EXERCISE PROMPT |
Leave the pictures out. Return all other data exactly.

---

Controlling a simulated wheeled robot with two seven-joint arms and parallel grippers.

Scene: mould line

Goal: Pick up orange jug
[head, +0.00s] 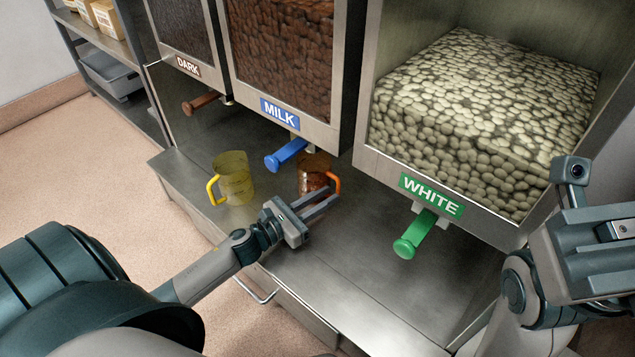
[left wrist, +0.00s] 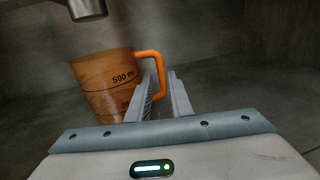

---

ANSWER TO THE PROBLEM |
Controlling a simulated wheeled robot with two seven-joint arms and parallel grippers.

Scene: mould line

Goal: Pick up orange jug
[head, +0.00s] 
[left wrist, +0.00s] 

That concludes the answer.